KSG: Augmenting Kernel Fuzzing with System Call Specification Generation

Kernel fuzzing is a dynamic testing technique that has successfully found numerous kernel vulnerabilities. However, existing kernel fuzzers, such as Syzkaller, depend on system call specifications to generate test cases. Writing such specifications requires an immense amount of domain knowledge while being extremely laborious. Meanwhile, automated generation of the specification is still an open problem due to the complexity of the kernel, including entry function extraction and input type identification. As a result, the current amount of system call information is insufficient to test the entire kernel code base thoroughly. Syzkaller covers an average of 38% of Linux kernel code with current Syzlang specifications for a prolonged time of fuzzing. In this paper, we propose KSG to generate system call specifications for kernel fuzzers automatically.
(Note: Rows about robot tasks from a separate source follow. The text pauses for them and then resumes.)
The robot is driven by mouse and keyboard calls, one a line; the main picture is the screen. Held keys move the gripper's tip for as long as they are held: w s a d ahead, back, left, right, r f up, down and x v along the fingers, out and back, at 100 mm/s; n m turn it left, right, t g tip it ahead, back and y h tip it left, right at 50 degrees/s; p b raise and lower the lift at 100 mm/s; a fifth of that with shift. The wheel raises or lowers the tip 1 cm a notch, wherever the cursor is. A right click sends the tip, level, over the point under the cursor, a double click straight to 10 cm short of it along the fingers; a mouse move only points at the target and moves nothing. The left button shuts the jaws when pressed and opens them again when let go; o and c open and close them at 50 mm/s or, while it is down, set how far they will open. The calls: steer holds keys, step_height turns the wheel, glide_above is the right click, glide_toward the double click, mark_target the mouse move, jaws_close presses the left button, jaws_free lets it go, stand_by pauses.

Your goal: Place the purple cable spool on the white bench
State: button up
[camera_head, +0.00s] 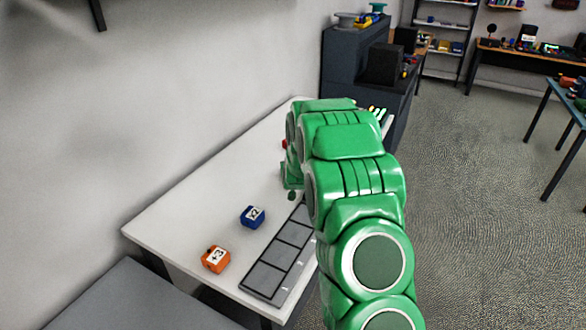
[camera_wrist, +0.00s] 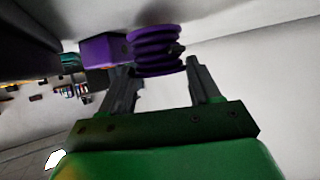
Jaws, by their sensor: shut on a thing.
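The purple cable spool (camera_wrist: 157,52), ribbed with several rings, sits between the fingertips of my gripper (camera_wrist: 163,78) in the wrist view. My gripper is shut on it. The white bench (camera_head: 205,205) stands along the wall in the head view. My green arm reaches over the bench's right side and hides the spool there. A pale surface runs along the top of the wrist view close to the spool; I cannot tell whether they touch.
A purple block (camera_wrist: 103,49) is beside the spool in the wrist view. A dark cabinet (camera_head: 345,75) stands beyond. The bench's left middle is clear.

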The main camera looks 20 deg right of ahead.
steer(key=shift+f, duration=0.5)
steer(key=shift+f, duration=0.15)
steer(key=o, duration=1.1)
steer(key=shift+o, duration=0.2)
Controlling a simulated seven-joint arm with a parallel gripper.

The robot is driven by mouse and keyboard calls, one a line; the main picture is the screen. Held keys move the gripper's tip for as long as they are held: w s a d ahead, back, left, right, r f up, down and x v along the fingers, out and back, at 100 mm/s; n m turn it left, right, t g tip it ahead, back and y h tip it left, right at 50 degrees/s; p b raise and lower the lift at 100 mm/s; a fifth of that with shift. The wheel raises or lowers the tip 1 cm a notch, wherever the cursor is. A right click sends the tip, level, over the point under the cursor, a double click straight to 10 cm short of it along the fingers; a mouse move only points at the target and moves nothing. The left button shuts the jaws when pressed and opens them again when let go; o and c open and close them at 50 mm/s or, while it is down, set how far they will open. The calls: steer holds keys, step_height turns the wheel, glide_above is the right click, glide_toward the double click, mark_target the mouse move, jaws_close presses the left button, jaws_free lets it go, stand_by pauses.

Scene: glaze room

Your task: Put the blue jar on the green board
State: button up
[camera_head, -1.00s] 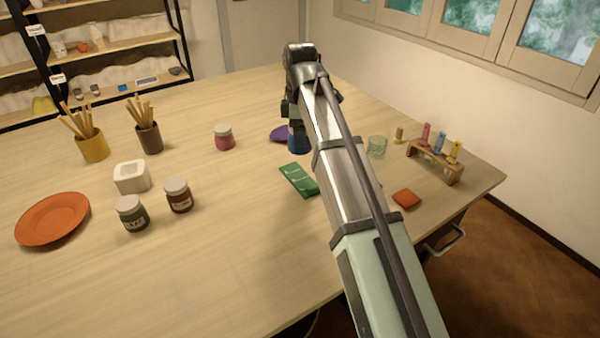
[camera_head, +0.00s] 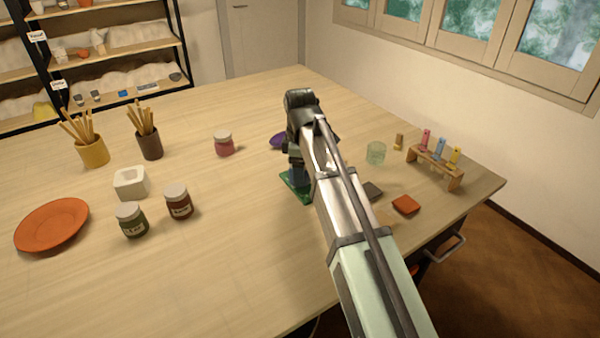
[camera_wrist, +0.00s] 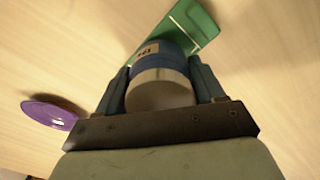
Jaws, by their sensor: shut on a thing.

First, it utilizes probe-based tracing to extract entry functions accurately. Then, it uses path-sensitive analysis to collect precise input types and range constraints in each execution path of entry functions. Based on the aforementioned information, KSG generates specifications in the domain language Syzlang, which is used by most kernel fuzzers. We evaluated KSG on several versions of the Linux kernel. It automatically generated 2433 unique specifications. Leveraging the newly generated specifications, Syzkaller and Moonshine achieved coverage improvements of 22% and 23% respectively. Furthermore, our approach assisted fuzzers to discover 26 previously unknown bugs, where 13 and 6 bugs were fixed and assigned with CVEs, respectively.